THE TOPOLOGICAL CHANGES OF SOLAR CORONAL MAGNETIC FIELDS. II. THE RECLOSING OF AN OPENED FIELD

Abstract

This is a study of the spontaneous formation of current sheets responding to the closing of an opened magnetic field by resistive reconnection in an electrically, highly conducting atmosphere outside a unit sphere. Pairs of initial-final equilibrium states are calculated explicitly, taking the field to be composed of three systems of untwisted flux in both states. In the initial state, two of the three flux systems are closed potential fields whereas the third system contains an equilibrium current sheet that keeps the potential fields on its two sides globally open. The final state is an everywhere potential field, with all three flux systems closed, produced by the resistive dissipation of the current sheet in the initial state.

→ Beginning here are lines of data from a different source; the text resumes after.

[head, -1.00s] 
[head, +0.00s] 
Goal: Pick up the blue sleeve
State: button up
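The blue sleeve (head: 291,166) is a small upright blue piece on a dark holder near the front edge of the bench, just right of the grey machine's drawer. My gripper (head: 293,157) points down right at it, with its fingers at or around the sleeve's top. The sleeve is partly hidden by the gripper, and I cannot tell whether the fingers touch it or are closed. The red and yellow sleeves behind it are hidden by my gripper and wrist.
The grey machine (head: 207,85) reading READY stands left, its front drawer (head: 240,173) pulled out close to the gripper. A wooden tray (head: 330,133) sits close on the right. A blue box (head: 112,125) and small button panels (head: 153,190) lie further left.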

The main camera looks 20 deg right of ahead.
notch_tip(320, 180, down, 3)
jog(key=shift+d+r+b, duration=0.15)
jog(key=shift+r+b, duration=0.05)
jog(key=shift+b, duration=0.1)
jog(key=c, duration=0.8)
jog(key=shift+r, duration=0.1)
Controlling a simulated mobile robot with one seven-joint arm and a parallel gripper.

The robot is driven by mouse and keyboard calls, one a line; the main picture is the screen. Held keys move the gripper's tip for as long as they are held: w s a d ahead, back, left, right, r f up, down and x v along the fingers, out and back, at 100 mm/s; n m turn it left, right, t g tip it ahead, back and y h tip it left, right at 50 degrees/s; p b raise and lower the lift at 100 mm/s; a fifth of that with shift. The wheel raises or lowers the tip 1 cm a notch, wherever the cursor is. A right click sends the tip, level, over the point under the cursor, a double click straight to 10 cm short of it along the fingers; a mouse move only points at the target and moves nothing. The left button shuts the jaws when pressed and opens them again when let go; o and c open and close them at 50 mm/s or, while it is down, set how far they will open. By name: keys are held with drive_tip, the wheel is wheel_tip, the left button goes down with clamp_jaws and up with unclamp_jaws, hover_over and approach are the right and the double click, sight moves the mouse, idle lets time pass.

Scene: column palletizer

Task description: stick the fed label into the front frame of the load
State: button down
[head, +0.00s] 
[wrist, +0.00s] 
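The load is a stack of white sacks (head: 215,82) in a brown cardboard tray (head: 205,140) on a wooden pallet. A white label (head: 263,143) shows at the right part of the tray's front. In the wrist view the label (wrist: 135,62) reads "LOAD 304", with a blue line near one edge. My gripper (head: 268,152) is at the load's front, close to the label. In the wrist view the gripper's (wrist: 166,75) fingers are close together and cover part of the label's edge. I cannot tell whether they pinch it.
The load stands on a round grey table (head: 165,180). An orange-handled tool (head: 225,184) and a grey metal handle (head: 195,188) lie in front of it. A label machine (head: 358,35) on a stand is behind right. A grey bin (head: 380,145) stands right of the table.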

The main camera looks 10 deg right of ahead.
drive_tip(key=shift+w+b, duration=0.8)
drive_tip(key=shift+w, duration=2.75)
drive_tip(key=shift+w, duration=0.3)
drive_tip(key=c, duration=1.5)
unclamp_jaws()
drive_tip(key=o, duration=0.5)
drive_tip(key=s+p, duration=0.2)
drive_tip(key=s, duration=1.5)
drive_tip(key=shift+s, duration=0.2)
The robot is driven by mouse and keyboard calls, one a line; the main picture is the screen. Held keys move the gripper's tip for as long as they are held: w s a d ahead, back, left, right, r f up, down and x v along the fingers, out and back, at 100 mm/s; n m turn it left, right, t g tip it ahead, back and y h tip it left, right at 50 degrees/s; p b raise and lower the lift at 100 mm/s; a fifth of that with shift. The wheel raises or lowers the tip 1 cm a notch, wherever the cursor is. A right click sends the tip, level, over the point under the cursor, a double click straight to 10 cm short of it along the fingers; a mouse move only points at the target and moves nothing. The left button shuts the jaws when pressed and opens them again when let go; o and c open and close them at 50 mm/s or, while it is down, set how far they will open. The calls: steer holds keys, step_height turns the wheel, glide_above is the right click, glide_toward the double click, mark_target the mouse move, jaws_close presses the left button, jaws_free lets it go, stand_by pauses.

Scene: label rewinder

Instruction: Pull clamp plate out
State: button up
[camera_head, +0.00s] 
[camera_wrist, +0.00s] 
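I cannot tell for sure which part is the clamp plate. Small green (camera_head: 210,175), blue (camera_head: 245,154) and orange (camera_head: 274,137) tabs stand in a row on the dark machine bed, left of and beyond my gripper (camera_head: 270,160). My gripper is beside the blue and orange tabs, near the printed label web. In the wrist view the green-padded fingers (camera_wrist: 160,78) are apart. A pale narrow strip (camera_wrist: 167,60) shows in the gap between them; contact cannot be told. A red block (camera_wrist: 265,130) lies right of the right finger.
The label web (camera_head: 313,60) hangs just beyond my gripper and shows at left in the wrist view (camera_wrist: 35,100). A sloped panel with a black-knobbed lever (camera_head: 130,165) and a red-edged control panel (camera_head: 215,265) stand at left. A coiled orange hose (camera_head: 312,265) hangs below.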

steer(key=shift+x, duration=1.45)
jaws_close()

The unit sphere is taken to be a rigid, perfectly conducting wall during reconnection, so that the normal flux distribution is unchanged on the unit sphere. Field solutions subject to this unchanging boundary condition are obtained with and without the assumption of axisymmetry. The mathematical model has been designed to show that the topological changes produced by the current-sheet dissipation are simple under axisymmetry but radically different in the absence of axisymmetry, a fundamental point established in the first paper of this series. In the general case, the topological changes imply that other current sheets must have formed. Some of these current sheets form on the separatrix flux surfaces of the multipolar field. Others form throughout the closed-flux systems induced by volumetric changes. The opening and reclosing of magnetic fields during a solar coronal mass ejection may produce a multitude of current sheets not previously anticipated in the current understanding of this phenomenon. Basic to this study is a general topological property of magnetic flux tubes treated separately in the Appendix.